There is much to lament in this. We have been playing at statehood for 30 years now, and yet still remain in the domain of civic confrontation so acute, that it requires externally mediated and facilitated talks patterned after those in the Middle East. Just to sit at the same negotiating table.
Why is that happening? Because the government is afraid. It is afraid because it is deeply incompetent. It is afraid, because many cabinet members found themselves on the political arena completely by accident. Afraid, because they are corrupt and worry, that losing power might mean losing liberty. Afraid also – because it is completely immoral.
A man stands at the helm of the government now, who encouraged punishing little boys for their words, and who still considers it a palatable course of action to take. This is something that amuses and moves him. More so, he is trying to don the mantle of victim in this immoral drama. He is afraid, because he thinks that if he loses power, he will lose his liberty with it.
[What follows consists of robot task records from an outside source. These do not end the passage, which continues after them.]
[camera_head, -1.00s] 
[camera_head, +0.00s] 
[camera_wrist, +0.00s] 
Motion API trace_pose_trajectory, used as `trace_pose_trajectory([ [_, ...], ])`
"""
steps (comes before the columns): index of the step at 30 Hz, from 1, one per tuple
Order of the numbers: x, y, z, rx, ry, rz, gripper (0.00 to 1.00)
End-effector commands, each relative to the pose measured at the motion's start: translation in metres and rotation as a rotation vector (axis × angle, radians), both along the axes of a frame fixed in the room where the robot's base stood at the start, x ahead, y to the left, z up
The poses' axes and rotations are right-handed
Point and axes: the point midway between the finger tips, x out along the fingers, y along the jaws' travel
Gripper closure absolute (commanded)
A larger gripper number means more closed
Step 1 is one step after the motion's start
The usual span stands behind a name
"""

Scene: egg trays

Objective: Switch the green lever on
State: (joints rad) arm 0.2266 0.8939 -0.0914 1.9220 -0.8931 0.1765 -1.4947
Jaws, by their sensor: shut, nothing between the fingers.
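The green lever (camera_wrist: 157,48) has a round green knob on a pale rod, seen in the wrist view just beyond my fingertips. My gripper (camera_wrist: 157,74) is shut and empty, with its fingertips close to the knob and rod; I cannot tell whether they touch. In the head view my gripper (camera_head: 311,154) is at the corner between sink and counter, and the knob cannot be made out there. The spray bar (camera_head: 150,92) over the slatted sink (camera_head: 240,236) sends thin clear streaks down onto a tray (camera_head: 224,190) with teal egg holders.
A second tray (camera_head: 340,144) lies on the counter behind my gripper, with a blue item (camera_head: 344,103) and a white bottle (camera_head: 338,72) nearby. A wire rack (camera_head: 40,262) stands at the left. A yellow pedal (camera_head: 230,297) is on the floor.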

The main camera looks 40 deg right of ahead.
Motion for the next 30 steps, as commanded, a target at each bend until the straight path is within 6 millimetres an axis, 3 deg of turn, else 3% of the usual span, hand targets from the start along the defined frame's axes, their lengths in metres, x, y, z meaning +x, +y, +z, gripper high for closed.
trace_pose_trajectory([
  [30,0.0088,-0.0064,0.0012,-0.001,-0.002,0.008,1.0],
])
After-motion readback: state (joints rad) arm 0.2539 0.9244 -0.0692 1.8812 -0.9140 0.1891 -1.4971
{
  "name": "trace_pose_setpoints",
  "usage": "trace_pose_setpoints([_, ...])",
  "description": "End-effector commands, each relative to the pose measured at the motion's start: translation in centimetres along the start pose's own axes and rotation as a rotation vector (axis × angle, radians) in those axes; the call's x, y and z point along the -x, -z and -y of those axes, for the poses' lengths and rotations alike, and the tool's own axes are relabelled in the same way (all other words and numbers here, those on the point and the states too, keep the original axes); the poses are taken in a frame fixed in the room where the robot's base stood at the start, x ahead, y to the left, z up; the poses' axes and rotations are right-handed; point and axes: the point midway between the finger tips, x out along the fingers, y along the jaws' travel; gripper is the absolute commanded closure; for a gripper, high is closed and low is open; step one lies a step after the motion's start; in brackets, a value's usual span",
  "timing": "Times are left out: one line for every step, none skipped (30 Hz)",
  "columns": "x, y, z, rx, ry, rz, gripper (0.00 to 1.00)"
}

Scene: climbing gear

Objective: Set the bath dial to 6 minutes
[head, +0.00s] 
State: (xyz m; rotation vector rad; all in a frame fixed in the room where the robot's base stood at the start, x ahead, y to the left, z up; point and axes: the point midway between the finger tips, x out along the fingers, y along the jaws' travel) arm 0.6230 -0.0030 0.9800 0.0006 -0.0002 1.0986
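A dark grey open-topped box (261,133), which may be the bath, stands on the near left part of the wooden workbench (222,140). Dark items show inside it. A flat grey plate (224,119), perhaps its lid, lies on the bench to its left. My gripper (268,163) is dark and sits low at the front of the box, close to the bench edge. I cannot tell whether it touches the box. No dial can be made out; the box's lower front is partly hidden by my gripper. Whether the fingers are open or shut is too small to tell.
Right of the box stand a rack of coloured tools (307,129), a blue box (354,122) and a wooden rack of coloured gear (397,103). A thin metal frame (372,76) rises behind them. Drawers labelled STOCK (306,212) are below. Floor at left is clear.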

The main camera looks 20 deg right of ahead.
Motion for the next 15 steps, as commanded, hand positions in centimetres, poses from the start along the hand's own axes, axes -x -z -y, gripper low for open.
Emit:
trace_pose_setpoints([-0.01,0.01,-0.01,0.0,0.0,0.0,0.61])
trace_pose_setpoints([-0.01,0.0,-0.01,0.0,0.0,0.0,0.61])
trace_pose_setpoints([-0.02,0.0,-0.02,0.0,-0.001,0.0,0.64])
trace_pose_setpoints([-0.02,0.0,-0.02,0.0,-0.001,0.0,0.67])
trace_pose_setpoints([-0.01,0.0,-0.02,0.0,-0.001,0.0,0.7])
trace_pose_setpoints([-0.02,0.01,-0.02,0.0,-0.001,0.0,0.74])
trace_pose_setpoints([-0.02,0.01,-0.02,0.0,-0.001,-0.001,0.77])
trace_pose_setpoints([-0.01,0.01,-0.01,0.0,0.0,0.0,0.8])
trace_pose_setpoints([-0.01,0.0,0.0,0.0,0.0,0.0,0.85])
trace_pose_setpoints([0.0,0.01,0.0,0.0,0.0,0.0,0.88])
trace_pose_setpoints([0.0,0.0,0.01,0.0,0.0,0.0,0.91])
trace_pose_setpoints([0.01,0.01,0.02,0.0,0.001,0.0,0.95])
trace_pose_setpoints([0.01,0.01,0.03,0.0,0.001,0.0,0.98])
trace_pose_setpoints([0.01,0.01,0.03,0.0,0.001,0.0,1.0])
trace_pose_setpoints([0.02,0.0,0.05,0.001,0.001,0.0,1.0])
For all these fears, he refuses to recognize that crisis exists and perhaps – even convinces himself that it does not. Since he does not admit to it, he cannot fathom what tomorrow would look like, what are the actions he might want – or need – to take. The government like this is dangerous internally and can’t serve as a partner externally.
Georgia entered the 1990s with the so-called “Baker formula” (after U.S. State Secretary James Baker who was trying to resolve differences between the government of Eduard Shevardnadze and his opponents) and we are still there 30 years later: standing calmly and uncompromisingly in front of the abyss.
If there was one person in the Georgian government with minimal knowledge or experience of governing, that person would know that crisis is normal. I would even argue, crisis is a natural and at times even desirable process. We shall not fear it, we shall embrace it as a challenge, as an opportunity to push the boundaries of what was considered normal. Crisis calls for extraordinary decisions and actions that may bring progress, give new breath to the country. Herein maybe our opportunity – but the government, it turns out has neither capacity, nor education to cease it. And neither – it turns out – it is willing to do so.
Yet, it is during the crises that nations give birth to new ideas and new leaders. The crisis is a tragedy only when and if the country, the nation is not capable of giving birth to the next big idea, and of giving way to the new leaders that embody it.
So perhaps, the crux of the problem is not the crisis, but the nation’s inability to produce change?
When does the consensus fail to emerge, and the actors fail to re-start the process? That is when the political elite – all of it – is tragically impaired.
We must appreciate the opposition’s ability to stand together, which they – unexpectedly for many – have shown during this present crisis. But we must also recall that this unity is only an instrument for achieving a concrete result. Whenever one tries to go beyond that narrow purpose, the unity vanishes – because there is no objective ground for it.
It seems that the lack of unity is not only an inter-party phenomenon, but also plagues the parties from within. We could see these signs of mistrust clearly during the mediation. While speaking ad nauseam about unity, the opposition parties could not even come up with common and stable negotiators. Thus the former Georgian Ambassador to the EU, Salome Samadasvhili was shadowed by street activist from her party, while the former Foreign Minister and Parliament Chair David Bakradze had his own, super-confrontational minder.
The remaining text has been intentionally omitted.